Transcribe the lines below verbatim, skipping the images.

==============================

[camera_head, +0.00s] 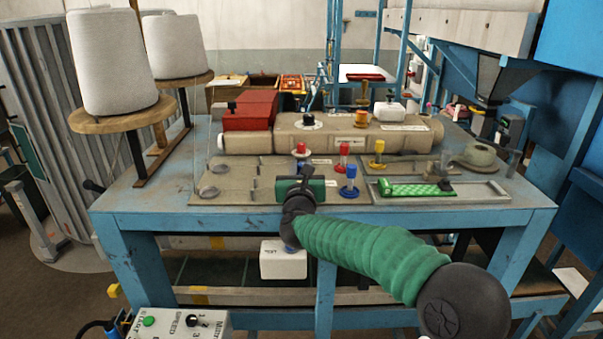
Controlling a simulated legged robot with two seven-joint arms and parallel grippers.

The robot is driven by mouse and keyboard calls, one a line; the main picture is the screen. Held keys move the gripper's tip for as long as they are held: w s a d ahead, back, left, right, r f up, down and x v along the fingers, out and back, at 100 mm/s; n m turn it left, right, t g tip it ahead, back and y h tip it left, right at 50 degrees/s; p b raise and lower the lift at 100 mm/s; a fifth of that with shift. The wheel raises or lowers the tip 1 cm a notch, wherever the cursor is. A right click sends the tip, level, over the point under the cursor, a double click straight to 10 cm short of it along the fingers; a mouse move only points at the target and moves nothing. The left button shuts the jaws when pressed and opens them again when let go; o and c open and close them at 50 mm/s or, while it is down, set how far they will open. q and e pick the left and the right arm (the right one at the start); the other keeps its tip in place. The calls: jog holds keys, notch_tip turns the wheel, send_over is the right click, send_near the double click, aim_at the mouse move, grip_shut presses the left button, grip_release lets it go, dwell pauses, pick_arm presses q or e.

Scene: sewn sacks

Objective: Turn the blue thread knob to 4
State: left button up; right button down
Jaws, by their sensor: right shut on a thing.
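The blue knob (349,182) stands upright on the machine's bed, a little right of my right gripper, with a visible gap between them. My right gripper (303,178) is black and comes up from below on my green-sleeved arm. It is shut on something at the dark green block (317,188), but its own dark parts hide what is held. A number scale at the blue knob is too small to read. My left gripper is not in view.
Red knobs (343,154) and a yellow knob (378,154) stand behind the blue one. A long beige machine housing (270,141) lies behind them. Thread cones (112,62) stand at left. A control box (180,323) sits low in front. The blue table's left front is clear.

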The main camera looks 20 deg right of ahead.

==============================

=== Solution to this exercise ===
[camera_head, +0.00s] 
Controlling a simulated legged robot with two seven-joint arms and parallel grippers.

The robot is driven by mouse and keyboard calls, one a line; the main picture is the screen. Held keys move the gripper's tip for as long as they are held: w s a d ahead, back, left, right, r f up, down and x v along the fingers, out and back, at 100 mm/s; n m turn it left, right, t g tip it ahead, back and y h tip it left, right at 50 degrees/s; p b raise and lower the lift at 100 mm/s; a fifth of that with shift. The wheel raises or lowers the tip 1 cm a notch, wherever the cursor is. A right click sends the tip, level, over the point under the cursor, a double click straight to 10 cm short of it along the fingers; a mouse move only points at the target and moves nothing. The left button shuts the jaws when pressed and opens them again when let go; o and c open and close them at 50 mm/s or, while it is down, set how far they will open. q and e pick the left and the right arm (the right one at the start); the other keeps its tip in place. The calls: jog holds keys, notch_tip turns the wheel, send_over is the right click, send_near the double click, aim_at the mouse move, grip_shut presses the left button, grip_release lets it go, dwell pauses, pick_arm presses q or e.

Scene: sewn sacks

Objective: Turn the blue thread knob to 4
State: left button up; right button down
Jaws, by their sensor: right shut on a thing.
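The blue knob (349,182) stands upright on the machine's bed, a little right of my right gripper, with a visible gap between them. My right gripper (303,178) is black and comes up from below on my green-sleeved arm. It is shut on something at the dark green block (317,188), but its own dark parts hide what is held. A number scale at the blue knob is too small to read. My left gripper is not in view.
Red knobs (343,154) and a yellow knob (378,154) stand behind the blue one. A long beige machine housing (270,141) lies behind them. Thread cones (112,62) stand at left. A control box (180,323) sits low in front. The blue table's left front is clear.

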The main camera looks 20 deg right of ahead.

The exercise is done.